当時のF1マシンは、水冷ゆえフロントノーズに大型ラジエターを置き、鯉のぼりのようなエアインテークを配した「葉巻型」シルエットであったが、RA302はラジエターがないので尖ったフロントノーズデザインになった。当時は「クサビ型」もしくは「ジェット戦闘機型」と呼ばれ、ボディとエンジンの両サイドに装備されたエアインテークや前進したコクピット位置とともに、精悍かつ斬新なシルエットはマシンデザインを大きく先取りするものだった。

この構造設計を担当したHondaの技術者は、弱冠26歳で1964年型Honda RA271の構造設計を担った者である。もちろんこの時がF1マシン構造設計初挑戦であり、その後は1966年型RA273の構造設計担当、そして1967年型RA300および1968年型RA301の設計チームメンバーを経て、30歳でRA302を担当した。

RA302の実戦デビューのスケジュールはハイスピードで進行した。

本田技術研究所で完成したRA302は、Honda荒川テストコースでシェイクダウン・テストを済ませるとただちに羽田空港へ運ばれ、空港隣接のホテルで慌ただしく記者発表を行いその場からイギリス・ロンドンへ飛ぶエアカーゴに載せられた。1968年6月29日のことだった。

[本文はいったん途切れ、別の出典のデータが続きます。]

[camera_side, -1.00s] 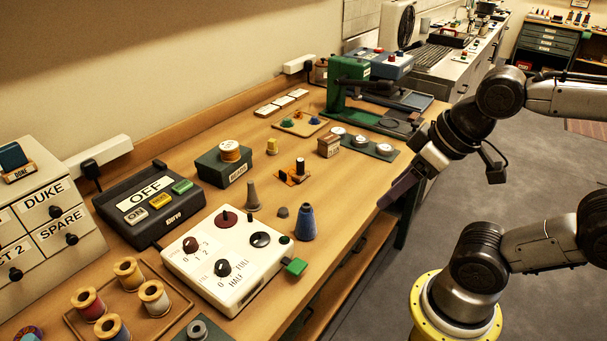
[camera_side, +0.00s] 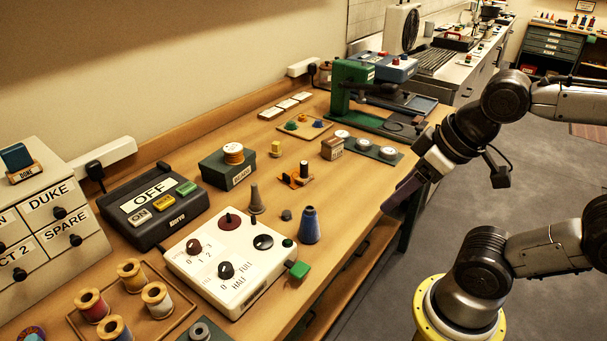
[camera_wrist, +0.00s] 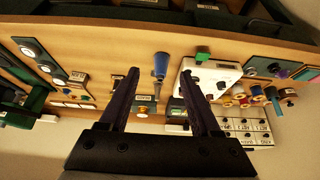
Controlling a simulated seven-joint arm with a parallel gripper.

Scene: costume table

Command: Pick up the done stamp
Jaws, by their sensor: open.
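The done stamp (camera_side: 16,156) is a small teal block on a wooden base with a label reading DONE. It stands upright on top of the pale drawer cabinet (camera_side: 58,171) at the far left of the side view. My gripper (camera_side: 398,198) hangs past the table's front edge at the right, far from the stamp and pointing down and to the left. In the wrist view my gripper (camera_wrist: 158,80) has its two dark fingers spread with nothing held between them. The cabinet's labelled drawers (camera_wrist: 243,128) show there upside down; I cannot make out the stamp in that view.
Between my gripper and the cabinet are a blue cone (camera_side: 309,226), a white dial panel (camera_side: 224,286), a black OFF switch box (camera_side: 140,228) and a tray (camera_side: 172,325) of thread spools. A green press (camera_side: 346,85) stands behind. Bare wood shows along the table's front.

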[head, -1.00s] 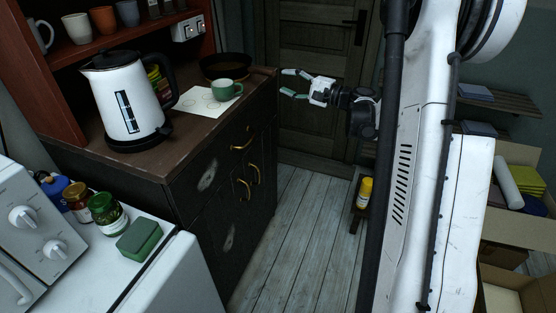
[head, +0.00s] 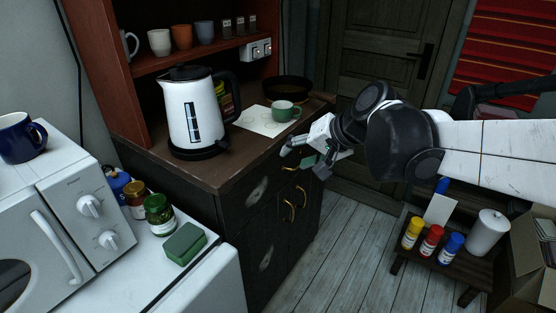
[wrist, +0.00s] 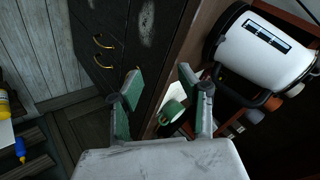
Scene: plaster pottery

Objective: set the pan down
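The dark round pan (head: 288,88) rests at the back right of the brown cabinet top (head: 222,178), behind a green cup (head: 284,110) that partly covers it. My gripper (head: 303,160) is open and empty at the front edge of the cabinet, nearer the camera than the cup and pan and near the drawer handle. In the wrist view its green-padded fingers (wrist: 160,84) stand apart with nothing between them.
A white kettle (head: 192,115) stands left of a paper sheet (head: 258,123). Jars (head: 158,214) and a green sponge (head: 184,243) lie by the microwave (head: 70,220). A low bench (head: 458,262) with paint bottles stands at right. The floor between is clear.

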RA302を受け取ったロンドンのHonda F1現地チームは、フロントノーズにオイルクーラーを装着し、シルバーストン・サーキットでテスト走行を行った。担当したドライバーはナンバーワン・ドライバーのジョン・サーティースで、二輪と四輪の両方でワールド・チャンピオンを獲得している唯ひとりのF1ドライバーである。しかし、RA302Eエンジンは、走行開始1周ないし2周でオーバーヒート状態になってしまった。現場チームでは修復改善できないレベルのトラブルでテスト走行を終了した。対策を施し、7月7日のフランスGPにフランス・HondaはRA302でエントリー。予選を参加18台中17番手で通過したが、決勝レース序盤でアクシデントに見舞われ焼失した。

日本の本田技術研究所は急遽RA302の2号機を製作し、Honda F1チームは9月8日のイタリアGPで、この2号機をカーナンバー14の水冷V12気筒を搭載するRA301のTカー(スペアマシン)としてエントリーした。9月6日の公開練習にRA302は「14T」のカーナンバーをつけて出走したが、「オーバーヒートによる出力低下が著しく、実戦参加は尚早」と判断し、予選および決勝レースへの出走を見送らざるを得なかった。

この2号機は、アルミニウム合金製のモノコックボディに変更され、フロントノーズ左右に小型スポイラーを装備し、コクピット後方にオイルクーラーを追加していた。

Hondaはこの1968年シーズン終了後に「F1活動の一時休止」を発表した。そして、RA302の研究開発もこの時点でストップしている。